— start Excerpted data —

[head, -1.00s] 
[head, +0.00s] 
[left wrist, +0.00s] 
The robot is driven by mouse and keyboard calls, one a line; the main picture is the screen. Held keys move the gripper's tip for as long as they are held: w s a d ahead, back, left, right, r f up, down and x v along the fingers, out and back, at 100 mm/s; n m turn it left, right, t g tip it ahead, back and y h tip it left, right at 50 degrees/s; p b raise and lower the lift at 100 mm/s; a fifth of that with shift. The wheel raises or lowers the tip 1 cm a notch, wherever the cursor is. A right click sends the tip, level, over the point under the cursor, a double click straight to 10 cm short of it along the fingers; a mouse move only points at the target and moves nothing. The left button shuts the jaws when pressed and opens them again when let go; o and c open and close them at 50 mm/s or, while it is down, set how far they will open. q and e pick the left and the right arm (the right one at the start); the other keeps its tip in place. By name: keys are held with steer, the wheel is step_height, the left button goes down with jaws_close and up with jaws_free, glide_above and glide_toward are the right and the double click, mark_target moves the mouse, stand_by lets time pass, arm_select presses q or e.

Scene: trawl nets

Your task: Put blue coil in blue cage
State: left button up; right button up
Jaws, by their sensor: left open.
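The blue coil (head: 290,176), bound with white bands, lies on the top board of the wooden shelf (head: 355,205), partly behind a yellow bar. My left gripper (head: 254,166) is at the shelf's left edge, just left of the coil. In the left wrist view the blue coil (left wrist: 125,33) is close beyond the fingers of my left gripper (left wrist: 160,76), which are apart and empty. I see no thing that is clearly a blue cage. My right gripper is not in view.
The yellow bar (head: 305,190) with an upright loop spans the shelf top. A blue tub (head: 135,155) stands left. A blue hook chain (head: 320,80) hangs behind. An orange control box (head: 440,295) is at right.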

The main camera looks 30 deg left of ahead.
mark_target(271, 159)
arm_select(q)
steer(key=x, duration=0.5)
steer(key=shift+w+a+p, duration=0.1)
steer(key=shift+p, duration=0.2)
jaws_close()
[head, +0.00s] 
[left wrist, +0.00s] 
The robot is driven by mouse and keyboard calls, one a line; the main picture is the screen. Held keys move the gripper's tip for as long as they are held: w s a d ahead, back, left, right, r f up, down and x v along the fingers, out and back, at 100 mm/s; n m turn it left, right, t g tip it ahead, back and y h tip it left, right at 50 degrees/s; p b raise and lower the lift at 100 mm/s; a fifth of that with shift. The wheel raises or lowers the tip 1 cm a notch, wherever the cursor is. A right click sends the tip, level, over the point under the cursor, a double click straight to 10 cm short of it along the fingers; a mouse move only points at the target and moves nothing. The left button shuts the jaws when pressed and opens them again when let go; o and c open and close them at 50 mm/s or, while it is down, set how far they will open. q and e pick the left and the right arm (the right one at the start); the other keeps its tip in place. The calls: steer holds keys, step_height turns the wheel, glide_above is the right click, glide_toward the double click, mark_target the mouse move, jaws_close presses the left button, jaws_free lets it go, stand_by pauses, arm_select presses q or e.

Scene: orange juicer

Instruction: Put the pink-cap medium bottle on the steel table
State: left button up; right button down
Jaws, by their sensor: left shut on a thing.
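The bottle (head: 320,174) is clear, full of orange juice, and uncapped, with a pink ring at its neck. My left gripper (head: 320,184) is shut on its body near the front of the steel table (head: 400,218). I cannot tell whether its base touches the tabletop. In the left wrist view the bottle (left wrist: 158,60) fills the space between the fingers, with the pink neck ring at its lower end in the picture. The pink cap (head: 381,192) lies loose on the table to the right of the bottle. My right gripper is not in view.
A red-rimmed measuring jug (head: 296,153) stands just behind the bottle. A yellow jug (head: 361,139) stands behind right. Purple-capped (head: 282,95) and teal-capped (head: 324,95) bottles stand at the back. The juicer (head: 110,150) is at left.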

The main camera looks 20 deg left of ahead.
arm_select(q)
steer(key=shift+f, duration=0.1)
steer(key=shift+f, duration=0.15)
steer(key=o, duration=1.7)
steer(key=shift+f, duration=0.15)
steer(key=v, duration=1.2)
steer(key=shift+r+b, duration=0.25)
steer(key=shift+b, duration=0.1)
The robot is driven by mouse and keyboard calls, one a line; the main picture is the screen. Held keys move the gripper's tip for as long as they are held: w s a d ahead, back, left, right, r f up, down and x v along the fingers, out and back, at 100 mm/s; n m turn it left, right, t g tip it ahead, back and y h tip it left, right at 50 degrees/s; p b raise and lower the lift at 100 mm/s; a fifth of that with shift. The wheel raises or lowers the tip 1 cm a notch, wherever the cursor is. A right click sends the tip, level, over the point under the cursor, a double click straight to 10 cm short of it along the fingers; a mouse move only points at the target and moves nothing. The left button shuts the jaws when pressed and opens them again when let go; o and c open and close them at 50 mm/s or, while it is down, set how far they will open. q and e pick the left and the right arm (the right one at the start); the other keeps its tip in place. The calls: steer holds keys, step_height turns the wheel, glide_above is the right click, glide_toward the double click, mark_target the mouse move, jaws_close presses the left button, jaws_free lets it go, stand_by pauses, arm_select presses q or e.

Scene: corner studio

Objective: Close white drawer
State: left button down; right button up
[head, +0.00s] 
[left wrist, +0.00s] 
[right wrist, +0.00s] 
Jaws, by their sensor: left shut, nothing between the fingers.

— end Excerpted data —

▶ [What you need to do] Exactly reproduce every line of the records.

▶ [Response]
[head, -1.00s] 
[head, +0.00s] 
[left wrist, +0.00s] 
The robot is driven by mouse and keyboard calls, one a line; the main picture is the screen. Held keys move the gripper's tip for as long as they are held: w s a d ahead, back, left, right, r f up, down and x v along the fingers, out and back, at 100 mm/s; n m turn it left, right, t g tip it ahead, back and y h tip it left, right at 50 degrees/s; p b raise and lower the lift at 100 mm/s; a fifth of that with shift. The wheel raises or lowers the tip 1 cm a notch, wherever the cursor is. A right click sends the tip, level, over the point under the cursor, a double click straight to 10 cm short of it along the fingers; a mouse move only points at the target and moves nothing. The left button shuts the jaws when pressed and opens them again when let go; o and c open and close them at 50 mm/s or, while it is down, set how far they will open. q and e pick the left and the right arm (the right one at the start); the other keeps its tip in place. By name: keys are held with steer, the wheel is step_height, the left button goes down with jaws_close and up with jaws_free, glide_above and glide_toward are the right and the double click, mark_target moves the mouse, stand_by lets time pass, arm_select presses q or e.

Scene: trawl nets

Your task: Put blue coil in blue cage
State: left button up; right button up
Jaws, by their sensor: left open.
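The blue coil (head: 290,176), bound with white bands, lies on the top board of the wooden shelf (head: 355,205), partly behind a yellow bar. My left gripper (head: 254,166) is at the shelf's left edge, just left of the coil. In the left wrist view the blue coil (left wrist: 125,33) is close beyond the fingers of my left gripper (left wrist: 160,76), which are apart and empty. I see no thing that is clearly a blue cage. My right gripper is not in view.
The yellow bar (head: 305,190) with an upright loop spans the shelf top. A blue tub (head: 135,155) stands left. A blue hook chain (head: 320,80) hangs behind. An orange control box (head: 440,295) is at right.

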The main camera looks 30 deg left of ahead.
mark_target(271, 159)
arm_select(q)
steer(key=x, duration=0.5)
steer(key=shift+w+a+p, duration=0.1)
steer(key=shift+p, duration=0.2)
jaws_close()
[head, +0.00s] 
[left wrist, +0.00s] 
The robot is driven by mouse and keyboard calls, one a line; the main picture is the screen. Held keys move the gripper's tip for as long as they are held: w s a d ahead, back, left, right, r f up, down and x v along the fingers, out and back, at 100 mm/s; n m turn it left, right, t g tip it ahead, back and y h tip it left, right at 50 degrees/s; p b raise and lower the lift at 100 mm/s; a fifth of that with shift. The wheel raises or lowers the tip 1 cm a notch, wherever the cursor is. A right click sends the tip, level, over the point under the cursor, a double click straight to 10 cm short of it along the fingers; a mouse move only points at the target and moves nothing. The left button shuts the jaws when pressed and opens them again when let go; o and c open and close them at 50 mm/s or, while it is down, set how far they will open. q and e pick the left and the right arm (the right one at the start); the other keeps its tip in place. The calls: steer holds keys, step_height turns the wheel, glide_above is the right click, glide_toward the double click, mark_target the mouse move, jaws_close presses the left button, jaws_free lets it go, stand_by pauses, arm_select presses q or e.

Scene: orange juicer

Instruction: Put the pink-cap medium bottle on the steel table
State: left button up; right button down
Jaws, by their sensor: left shut on a thing.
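The bottle (head: 320,174) is clear, full of orange juice, and uncapped, with a pink ring at its neck. My left gripper (head: 320,184) is shut on its body near the front of the steel table (head: 400,218). I cannot tell whether its base touches the tabletop. In the left wrist view the bottle (left wrist: 158,60) fills the space between the fingers, with the pink neck ring at its lower end in the picture. The pink cap (head: 381,192) lies loose on the table to the right of the bottle. My right gripper is not in view.
A red-rimmed measuring jug (head: 296,153) stands just behind the bottle. A yellow jug (head: 361,139) stands behind right. Purple-capped (head: 282,95) and teal-capped (head: 324,95) bottles stand at the back. The juicer (head: 110,150) is at left.

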The main camera looks 20 deg left of ahead.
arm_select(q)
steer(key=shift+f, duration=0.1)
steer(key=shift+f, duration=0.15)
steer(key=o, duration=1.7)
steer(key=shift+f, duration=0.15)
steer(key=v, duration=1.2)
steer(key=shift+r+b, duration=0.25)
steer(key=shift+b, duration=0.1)
The robot is driven by mouse and keyboard calls, one a line; the main picture is the screen. Held keys move the gripper's tip for as long as they are held: w s a d ahead, back, left, right, r f up, down and x v along the fingers, out and back, at 100 mm/s; n m turn it left, right, t g tip it ahead, back and y h tip it left, right at 50 degrees/s; p b raise and lower the lift at 100 mm/s; a fifth of that with shift. The wheel raises or lowers the tip 1 cm a notch, wherever the cursor is. A right click sends the tip, level, over the point under the cursor, a double click straight to 10 cm short of it along the fingers; a mouse move only points at the target and moves nothing. The left button shuts the jaws when pressed and opens them again when let go; o and c open and close them at 50 mm/s or, while it is down, set how far they will open. q and e pick the left and the right arm (the right one at the start); the other keeps its tip in place. The calls: steer holds keys, step_height turns the wheel, glide_above is the right click, glide_toward the double click, mark_target the mouse move, jaws_close presses the left button, jaws_free lets it go, stand_by pauses, arm_select presses q or e.

Scene: corner studio

Objective: Close white drawer
State: left button down; right button up
[head, +0.00s] 
[left wrist, +0.00s] 
[right wrist, +0.00s] 
Jaws, by their sensor: left shut, nothing between the fingers.

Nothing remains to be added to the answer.